Short Man's wife (you're going to love this...Short Woman)meanwhile, suffers from insommnia and has become addicted to a late night phone-in TV show in which a supposed doctor in a dodgy fez (Matthew Dunster) dispenses advice to the sleep deprived. Tall Woman, luckily married to Tall Man, translates pulp Westerns and wears a really nice pair of trousers, while being creeped out by neighbourly visits from Short Man and developing an extra-marital relationship with, unseen, Hat Man. Tall Man becomes increasingly dominated by Short Man, and Short Woman having discovered the real basis for the friendship between the two men shifts from victim to aggressor, demanding the last dance of him at her husband's birthday party, after rejecting Tall Woman's offer of joining her and Hat Man on the last stage-coach out of town.

It's about neediness and alienation and there are quite alot of hats in it. It's billed as a satire, but of what? Neighbours are hell, and Randy Newman got it right about short people? Ben Stiller's underrated 1996 film The Cable Guy has a much darker portrait of friendship and blackmail delivered chillingly by Jim Carrey, the best thing he's ever done.

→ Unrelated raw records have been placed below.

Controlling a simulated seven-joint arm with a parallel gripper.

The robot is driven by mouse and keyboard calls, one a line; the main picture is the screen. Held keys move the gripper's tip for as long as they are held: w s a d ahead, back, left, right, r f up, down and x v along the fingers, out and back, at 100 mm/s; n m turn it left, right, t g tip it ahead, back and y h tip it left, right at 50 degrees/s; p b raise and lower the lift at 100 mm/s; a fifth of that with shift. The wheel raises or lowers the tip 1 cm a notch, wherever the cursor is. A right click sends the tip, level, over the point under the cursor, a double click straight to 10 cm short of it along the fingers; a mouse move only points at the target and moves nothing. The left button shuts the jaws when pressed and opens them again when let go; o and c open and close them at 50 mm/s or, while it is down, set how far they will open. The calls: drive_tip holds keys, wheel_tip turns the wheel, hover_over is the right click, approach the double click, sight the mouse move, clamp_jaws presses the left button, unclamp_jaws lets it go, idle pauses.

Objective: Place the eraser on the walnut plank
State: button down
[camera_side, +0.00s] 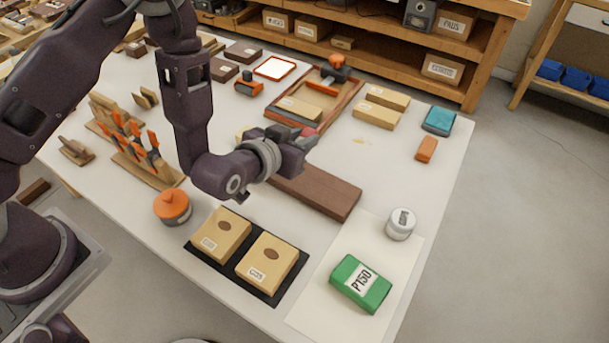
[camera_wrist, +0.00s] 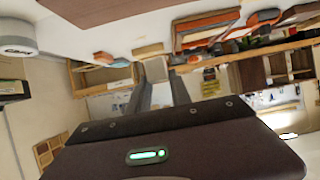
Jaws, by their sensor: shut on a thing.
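My gripper (camera_side: 303,141) is shut on a small red-pink block (camera_side: 311,134), which looks like the eraser; only a little of it shows past the fingers in the side view. The walnut plank (camera_side: 325,191) is a long dark brown board lying on the white table, just below and in front of my gripper in the picture. The gripper appears to be above the plank's far end, but I cannot tell the height. The wrist view shows the two grey fingers (camera_wrist: 162,72) and the plank (camera_wrist: 95,10) at its top edge; the held block is not clear there.
A dark mat with two tan boxes (camera_side: 222,234), an orange-lidded jar (camera_side: 172,206), a green P150 block (camera_side: 360,283) and a white jar (camera_side: 400,224) stand nearby. A wooden tray (camera_side: 352,103) and tan blocks (camera_side: 377,114) lie behind. An orange block (camera_side: 427,149) sits right.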

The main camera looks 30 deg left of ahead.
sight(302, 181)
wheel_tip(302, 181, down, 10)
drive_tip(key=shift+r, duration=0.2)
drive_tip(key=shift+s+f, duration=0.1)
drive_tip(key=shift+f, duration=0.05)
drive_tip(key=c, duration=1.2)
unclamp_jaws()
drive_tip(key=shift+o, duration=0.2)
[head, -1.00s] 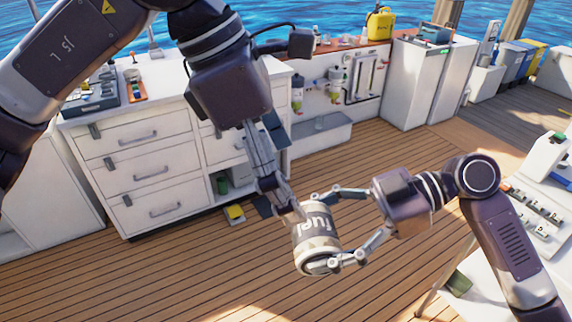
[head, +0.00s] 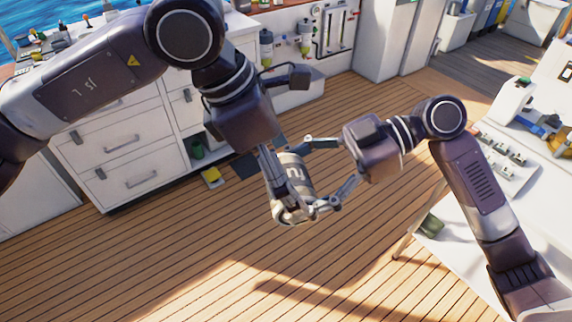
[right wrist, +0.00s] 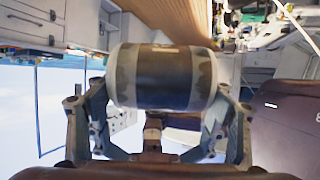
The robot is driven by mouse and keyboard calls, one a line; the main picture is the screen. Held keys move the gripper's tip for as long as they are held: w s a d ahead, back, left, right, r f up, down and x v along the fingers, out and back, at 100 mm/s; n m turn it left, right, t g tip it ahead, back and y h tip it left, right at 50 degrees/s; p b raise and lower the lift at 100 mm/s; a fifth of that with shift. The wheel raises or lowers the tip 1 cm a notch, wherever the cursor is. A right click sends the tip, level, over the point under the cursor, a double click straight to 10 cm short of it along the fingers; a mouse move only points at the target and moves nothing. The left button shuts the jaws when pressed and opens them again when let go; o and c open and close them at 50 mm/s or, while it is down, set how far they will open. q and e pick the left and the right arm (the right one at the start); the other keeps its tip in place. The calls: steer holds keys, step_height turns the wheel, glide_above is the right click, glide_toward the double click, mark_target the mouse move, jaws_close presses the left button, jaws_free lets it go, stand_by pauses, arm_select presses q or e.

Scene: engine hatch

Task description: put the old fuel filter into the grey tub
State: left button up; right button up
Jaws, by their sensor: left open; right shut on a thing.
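The old fuel filter (head: 297,178), a pale and grey cylinder with white lettering, is held in the air above the deck. My right gripper (head: 307,175) is shut on it, one finger on each side. In the right wrist view the filter (right wrist: 165,78) lies across between the fingers, with a dark band around its middle. My left gripper (head: 277,205) is open, its fingers overlapping the filter's left side; I cannot tell whether they touch it. A light grey tub (head: 300,93) stands on the deck against the white units, partly hidden behind my left wrist.
A white drawer cabinet (head: 125,150) stands at the left, with a small yellow item (head: 211,177) on the deck by it. A white bench with switches (head: 500,150) is at the right, a green object (head: 431,225) below it. The wooden deck (head: 200,265) in front is clear.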

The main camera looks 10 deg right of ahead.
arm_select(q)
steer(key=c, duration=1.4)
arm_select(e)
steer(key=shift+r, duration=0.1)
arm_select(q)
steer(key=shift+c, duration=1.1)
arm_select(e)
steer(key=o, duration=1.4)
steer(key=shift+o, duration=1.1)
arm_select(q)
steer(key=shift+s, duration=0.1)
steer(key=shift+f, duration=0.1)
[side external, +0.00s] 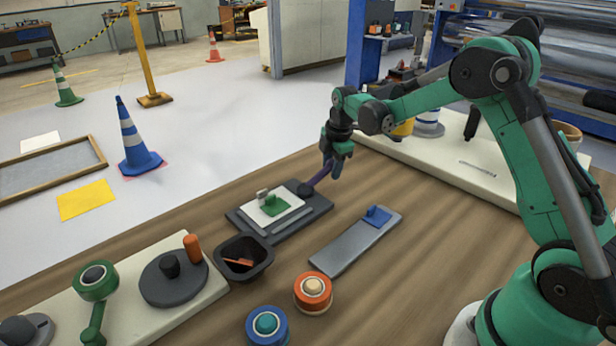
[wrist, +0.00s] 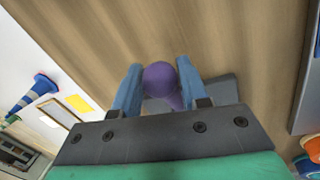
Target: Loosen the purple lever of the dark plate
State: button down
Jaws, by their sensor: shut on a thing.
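The dark plate (side external: 304,216) lies on the wooden table, with a white piece and a green block on it. The purple lever (side external: 320,175) rises at a slant from a dark round pivot at the plate's right end. My gripper (side external: 335,168) is at the lever's upper end. In the wrist view, my gripper (wrist: 159,88) has its two blue fingers on either side of the lever's round purple knob (wrist: 159,77), shut on it. Part of the dark plate (wrist: 222,91) shows behind the right finger. The pivot is hidden in the wrist view.
A grey plate with a blue block (side external: 357,240) lies to the right. A black bin (side external: 244,257) stands in front of the dark plate. The table behind the lever is clear.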

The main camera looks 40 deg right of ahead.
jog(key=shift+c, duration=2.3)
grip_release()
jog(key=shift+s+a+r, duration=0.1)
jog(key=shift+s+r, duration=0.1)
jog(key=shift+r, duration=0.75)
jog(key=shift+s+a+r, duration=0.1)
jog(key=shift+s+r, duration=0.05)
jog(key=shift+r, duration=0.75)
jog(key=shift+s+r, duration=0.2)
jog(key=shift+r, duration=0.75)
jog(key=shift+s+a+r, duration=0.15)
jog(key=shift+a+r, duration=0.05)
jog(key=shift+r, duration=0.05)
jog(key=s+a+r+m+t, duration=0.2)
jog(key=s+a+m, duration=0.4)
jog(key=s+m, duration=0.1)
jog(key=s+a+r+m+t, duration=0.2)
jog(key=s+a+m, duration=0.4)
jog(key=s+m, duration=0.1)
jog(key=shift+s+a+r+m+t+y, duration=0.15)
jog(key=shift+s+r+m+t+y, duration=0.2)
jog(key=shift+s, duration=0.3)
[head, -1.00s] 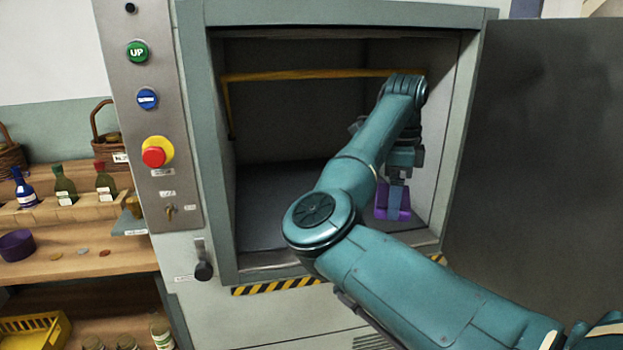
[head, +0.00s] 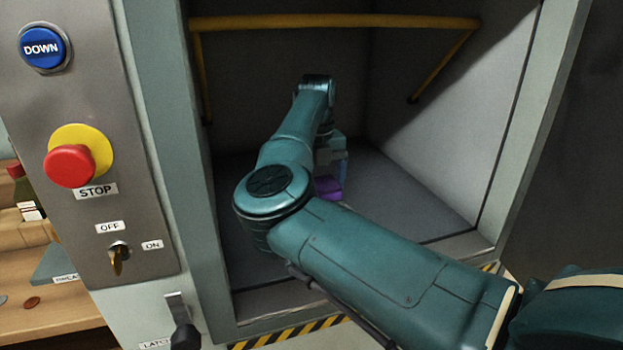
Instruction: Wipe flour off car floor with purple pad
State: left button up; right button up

On a wall there's a poster of a theatrical performance starring Karen Carpenter, which led to thoughts that reports of the death of the seventies superstar may have been greatly exaggerated.

Best moment of the piece, the blinking marmoset-type creatures in the zoo created by Matthew Walker's animation, and out of the corner of my eye the sight of Samuel West resting his head on his partner's shoulder seeming as close to sleep as Short Woman was as far.

The programme notes interestingly that Nocturnal was originally commissioned by The Royal Court, but didn't play there.